> [Material for this task]
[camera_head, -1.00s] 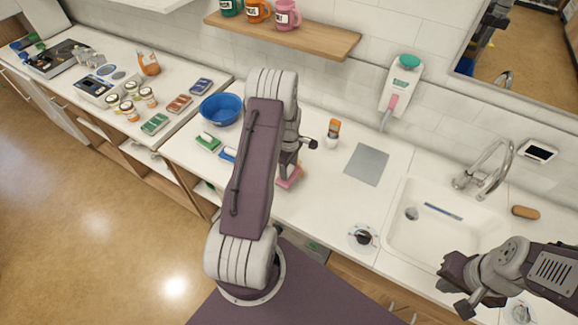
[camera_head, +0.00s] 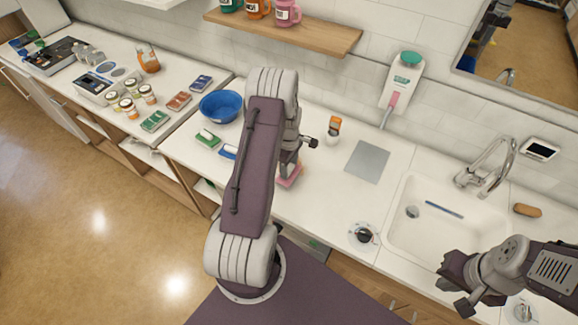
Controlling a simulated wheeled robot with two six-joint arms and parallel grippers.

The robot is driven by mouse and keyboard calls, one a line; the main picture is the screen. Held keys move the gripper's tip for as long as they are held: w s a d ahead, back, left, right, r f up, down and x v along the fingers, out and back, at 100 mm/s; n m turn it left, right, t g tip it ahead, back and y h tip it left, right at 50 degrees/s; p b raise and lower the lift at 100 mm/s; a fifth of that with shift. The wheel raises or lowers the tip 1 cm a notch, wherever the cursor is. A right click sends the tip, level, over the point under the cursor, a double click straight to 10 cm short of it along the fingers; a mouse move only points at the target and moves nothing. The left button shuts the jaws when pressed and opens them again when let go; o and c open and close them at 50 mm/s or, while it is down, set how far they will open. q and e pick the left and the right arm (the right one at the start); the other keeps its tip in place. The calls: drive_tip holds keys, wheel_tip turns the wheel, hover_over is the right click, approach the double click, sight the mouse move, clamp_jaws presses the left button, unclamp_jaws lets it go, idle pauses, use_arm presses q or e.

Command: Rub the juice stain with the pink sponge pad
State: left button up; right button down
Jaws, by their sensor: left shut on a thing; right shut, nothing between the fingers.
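The pink sponge pad (camera_head: 290,175) is at the counter surface, partly hidden by my left arm and gripper. My left gripper (camera_head: 288,168) is shut on it from above. The juice stain cannot be made out; it may be hidden under the pad or behind my left arm. My right gripper (camera_head: 456,288) is shut and empty, at the front edge of the sink at lower right.
A blue bowl (camera_head: 220,106), a green pad (camera_head: 208,139) and a blue pad (camera_head: 228,152) lie left of my left arm. A small orange-capped bottle (camera_head: 334,128) and a grey mat (camera_head: 367,161) are to its right. The sink (camera_head: 405,235) is further right.

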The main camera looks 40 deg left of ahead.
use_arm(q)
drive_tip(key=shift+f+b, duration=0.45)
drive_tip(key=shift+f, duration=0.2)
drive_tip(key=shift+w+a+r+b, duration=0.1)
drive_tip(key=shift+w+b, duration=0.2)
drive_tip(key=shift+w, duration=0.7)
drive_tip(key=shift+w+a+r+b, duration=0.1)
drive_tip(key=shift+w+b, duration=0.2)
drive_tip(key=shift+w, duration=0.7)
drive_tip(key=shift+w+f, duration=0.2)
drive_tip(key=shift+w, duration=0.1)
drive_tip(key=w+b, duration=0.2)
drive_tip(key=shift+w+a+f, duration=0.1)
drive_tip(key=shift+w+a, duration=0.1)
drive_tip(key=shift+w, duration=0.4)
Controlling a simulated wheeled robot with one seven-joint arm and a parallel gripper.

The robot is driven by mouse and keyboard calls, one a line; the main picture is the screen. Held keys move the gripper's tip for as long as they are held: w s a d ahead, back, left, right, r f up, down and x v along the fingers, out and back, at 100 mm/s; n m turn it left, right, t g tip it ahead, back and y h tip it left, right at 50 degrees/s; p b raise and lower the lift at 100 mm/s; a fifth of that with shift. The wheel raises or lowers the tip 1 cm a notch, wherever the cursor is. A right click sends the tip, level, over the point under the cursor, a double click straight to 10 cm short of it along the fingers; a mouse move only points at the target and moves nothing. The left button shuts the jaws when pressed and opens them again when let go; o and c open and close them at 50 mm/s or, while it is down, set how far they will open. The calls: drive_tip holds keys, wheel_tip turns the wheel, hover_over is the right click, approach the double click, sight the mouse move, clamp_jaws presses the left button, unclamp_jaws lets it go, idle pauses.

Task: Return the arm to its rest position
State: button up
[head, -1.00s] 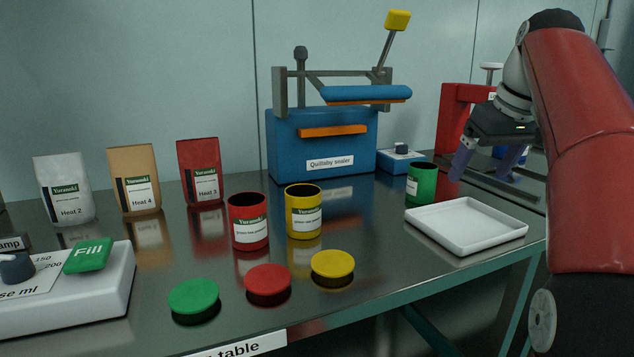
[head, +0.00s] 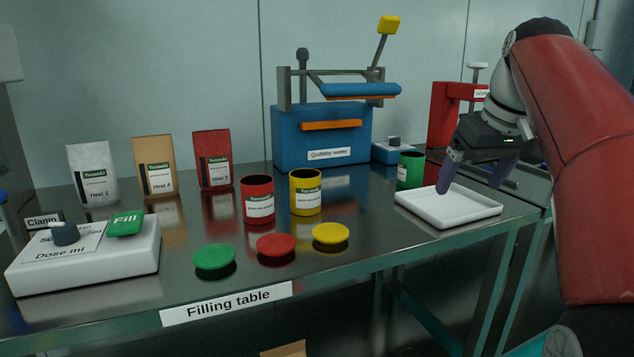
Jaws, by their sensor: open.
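My gripper (head: 472,190) is at the right of the head view, on the end of my red arm. Its two purple fingers point down and are spread apart, with nothing between them. The fingers are over or in front of the white tray (head: 428,214), which looks empty. I cannot tell how high above it they are. The green can (head: 410,170) stands behind the tray, left of the fingers and apart from them.
A red can (head: 257,200) and yellow can (head: 305,192) stand mid-table, with green (head: 214,257), red (head: 276,245) and yellow (head: 331,233) lids in front. The blue sealer (head: 318,135), a red press (head: 446,115) and pouches (head: 155,167) stand behind. A dosing box (head: 90,262) is left.

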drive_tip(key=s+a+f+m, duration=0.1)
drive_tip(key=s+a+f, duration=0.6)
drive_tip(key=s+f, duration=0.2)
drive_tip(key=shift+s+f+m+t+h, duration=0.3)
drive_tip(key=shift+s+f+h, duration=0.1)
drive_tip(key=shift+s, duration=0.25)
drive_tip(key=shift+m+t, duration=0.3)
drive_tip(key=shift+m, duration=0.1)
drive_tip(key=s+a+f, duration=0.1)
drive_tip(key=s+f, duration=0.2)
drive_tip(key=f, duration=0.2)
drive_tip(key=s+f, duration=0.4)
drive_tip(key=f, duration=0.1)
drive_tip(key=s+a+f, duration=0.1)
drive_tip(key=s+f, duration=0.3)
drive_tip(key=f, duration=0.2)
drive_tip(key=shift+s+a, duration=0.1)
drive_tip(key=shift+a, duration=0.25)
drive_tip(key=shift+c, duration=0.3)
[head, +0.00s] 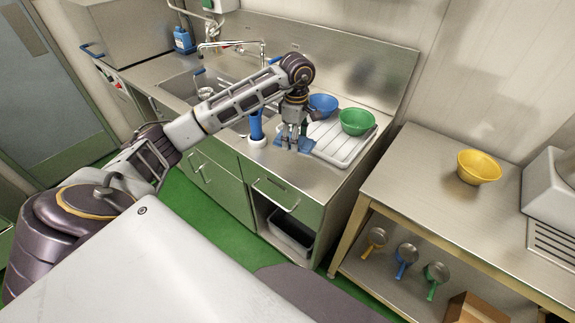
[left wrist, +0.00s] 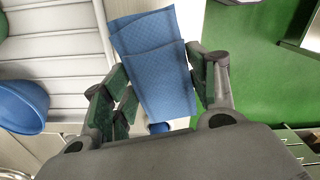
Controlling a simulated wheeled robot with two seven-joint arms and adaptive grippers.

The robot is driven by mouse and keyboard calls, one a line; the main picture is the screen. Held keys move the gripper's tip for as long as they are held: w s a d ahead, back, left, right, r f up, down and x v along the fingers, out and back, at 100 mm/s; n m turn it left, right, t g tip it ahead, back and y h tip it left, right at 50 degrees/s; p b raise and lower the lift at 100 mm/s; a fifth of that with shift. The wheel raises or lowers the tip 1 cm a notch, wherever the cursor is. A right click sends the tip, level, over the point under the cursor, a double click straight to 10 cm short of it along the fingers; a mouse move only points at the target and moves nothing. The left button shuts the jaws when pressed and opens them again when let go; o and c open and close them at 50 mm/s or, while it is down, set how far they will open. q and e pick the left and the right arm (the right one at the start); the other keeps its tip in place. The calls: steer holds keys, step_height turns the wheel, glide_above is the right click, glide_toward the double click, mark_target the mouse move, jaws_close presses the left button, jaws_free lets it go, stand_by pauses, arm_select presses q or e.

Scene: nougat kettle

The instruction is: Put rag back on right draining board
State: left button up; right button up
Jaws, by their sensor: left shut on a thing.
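The blue rag (left wrist: 155,70) is between the fingers of my left gripper (left wrist: 155,92) in the left wrist view. My left gripper (head: 292,143) is shut on it, and the rag spreads flat past the fingertips. In the head view the rag (head: 306,145) shows beside the fingers, at the front left corner of the white ribbed draining board (head: 343,147). The board also shows at the left of the left wrist view (left wrist: 55,68). I cannot tell whether the rag touches the counter or board. My right gripper is not in view.
A green bowl (head: 357,121) and a blue bowl (head: 323,104) are on the draining board. A blue-handled thing with a white base (head: 256,130) stands left of my gripper. The sink (head: 200,84) and tap are further left. A yellow bowl (head: 479,167) is on the right-hand table.

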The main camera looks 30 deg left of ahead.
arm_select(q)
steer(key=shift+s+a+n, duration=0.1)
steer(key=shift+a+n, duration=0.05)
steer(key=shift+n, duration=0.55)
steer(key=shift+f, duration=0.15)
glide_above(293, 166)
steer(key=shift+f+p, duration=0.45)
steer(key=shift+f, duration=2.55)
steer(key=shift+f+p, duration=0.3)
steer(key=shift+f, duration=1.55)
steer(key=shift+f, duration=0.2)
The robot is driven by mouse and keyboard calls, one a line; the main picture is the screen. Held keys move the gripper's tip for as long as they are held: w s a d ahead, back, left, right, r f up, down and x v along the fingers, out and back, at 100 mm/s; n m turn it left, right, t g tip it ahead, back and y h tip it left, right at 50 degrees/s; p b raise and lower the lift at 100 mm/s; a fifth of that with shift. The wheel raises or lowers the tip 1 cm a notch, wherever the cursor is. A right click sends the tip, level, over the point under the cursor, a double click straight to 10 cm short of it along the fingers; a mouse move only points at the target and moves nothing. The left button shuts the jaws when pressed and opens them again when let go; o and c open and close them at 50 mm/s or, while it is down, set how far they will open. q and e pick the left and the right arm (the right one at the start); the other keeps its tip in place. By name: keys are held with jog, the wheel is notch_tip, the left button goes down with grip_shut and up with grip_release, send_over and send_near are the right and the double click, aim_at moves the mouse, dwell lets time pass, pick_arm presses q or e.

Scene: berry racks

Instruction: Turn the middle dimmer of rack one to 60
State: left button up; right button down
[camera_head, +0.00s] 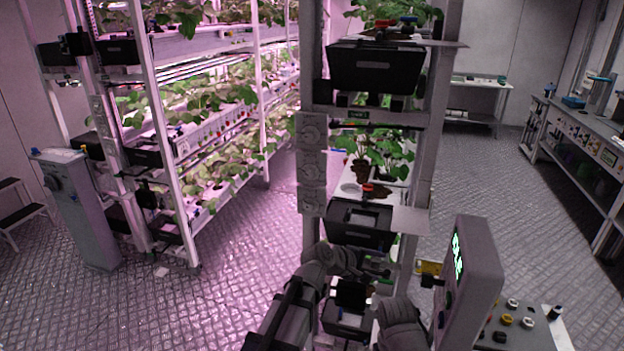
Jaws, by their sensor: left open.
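A pale upright panel with three dimmers, one above another, is on the left post of the near rack (307,224). The middle dimmer (312,166) sits between the upper dimmer (311,131) and the lower dimmer (311,199). My right gripper does not show; a grey part of my arm is at the bottom.
A planted rack (165,120) stands at the left, with a grey pedestal (82,215) beside it. A console with a green display (470,275) stands close at lower right. The floor between the racks is clear.

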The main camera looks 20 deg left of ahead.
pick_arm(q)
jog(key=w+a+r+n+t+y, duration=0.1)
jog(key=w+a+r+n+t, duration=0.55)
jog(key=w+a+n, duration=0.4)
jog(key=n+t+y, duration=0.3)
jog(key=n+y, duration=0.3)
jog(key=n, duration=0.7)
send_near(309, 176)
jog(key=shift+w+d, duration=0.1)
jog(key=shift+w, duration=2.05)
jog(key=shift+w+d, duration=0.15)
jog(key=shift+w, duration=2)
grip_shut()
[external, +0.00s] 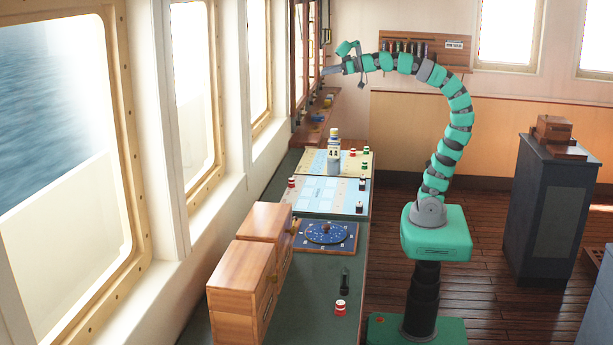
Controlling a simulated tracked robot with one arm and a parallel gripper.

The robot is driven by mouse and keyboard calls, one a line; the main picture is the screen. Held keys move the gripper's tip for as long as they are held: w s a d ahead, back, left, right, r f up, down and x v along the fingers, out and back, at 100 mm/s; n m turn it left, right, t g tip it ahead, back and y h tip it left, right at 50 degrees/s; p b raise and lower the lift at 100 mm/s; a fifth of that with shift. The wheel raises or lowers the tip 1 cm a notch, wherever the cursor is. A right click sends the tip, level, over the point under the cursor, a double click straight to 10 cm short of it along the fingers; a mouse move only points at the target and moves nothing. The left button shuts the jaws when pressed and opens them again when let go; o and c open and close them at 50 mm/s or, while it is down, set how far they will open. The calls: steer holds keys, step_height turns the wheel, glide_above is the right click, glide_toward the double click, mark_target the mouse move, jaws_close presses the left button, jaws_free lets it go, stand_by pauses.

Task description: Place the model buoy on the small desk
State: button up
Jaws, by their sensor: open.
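Several small buoy-like pieces stand on the long green counter (352,262) and its charts; I cannot tell which one is the model buoy. A red-and-white piece (340,308) stands alone near the front end. Another red piece (291,183), a red-and-white piece (352,152) and a green piece (364,166) are on the charts. My gripper (328,70) is open, high above the far end of the counter near the window frame, apart from these pieces. A dark desk-like cabinet (549,205) stands at the right; I cannot tell whether it is the small desk.
Wooden drawer boxes (240,282), a blue round instrument (326,233) and a black upright item (345,281) share the counter. A wooden box (555,129) tops the cabinet. Open plank floor (490,255) lies between.

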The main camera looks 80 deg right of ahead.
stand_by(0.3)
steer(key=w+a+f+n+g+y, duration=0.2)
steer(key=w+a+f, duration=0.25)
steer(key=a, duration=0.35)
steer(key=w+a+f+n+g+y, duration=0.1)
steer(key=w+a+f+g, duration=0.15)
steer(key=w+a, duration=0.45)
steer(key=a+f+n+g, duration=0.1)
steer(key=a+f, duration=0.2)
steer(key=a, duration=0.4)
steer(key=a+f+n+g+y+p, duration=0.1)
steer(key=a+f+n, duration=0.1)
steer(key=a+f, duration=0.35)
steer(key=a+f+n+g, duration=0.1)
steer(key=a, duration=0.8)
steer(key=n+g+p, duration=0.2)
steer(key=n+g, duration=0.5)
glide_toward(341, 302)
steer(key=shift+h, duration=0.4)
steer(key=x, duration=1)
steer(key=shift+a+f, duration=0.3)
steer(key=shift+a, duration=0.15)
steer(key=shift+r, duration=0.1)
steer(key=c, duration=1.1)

> [Description of the task] Restate the lines of the records exactly, starting at the first and stopping after the line with "Controlling a simulated wheeled robot with two six-joint". Leave out any picture.

> [Task response]
[camera_head, -1.00s] 
[camera_head, +0.00s] 
Controlling a simulated wheeled robot with two six-joint arms and parallel grippers.

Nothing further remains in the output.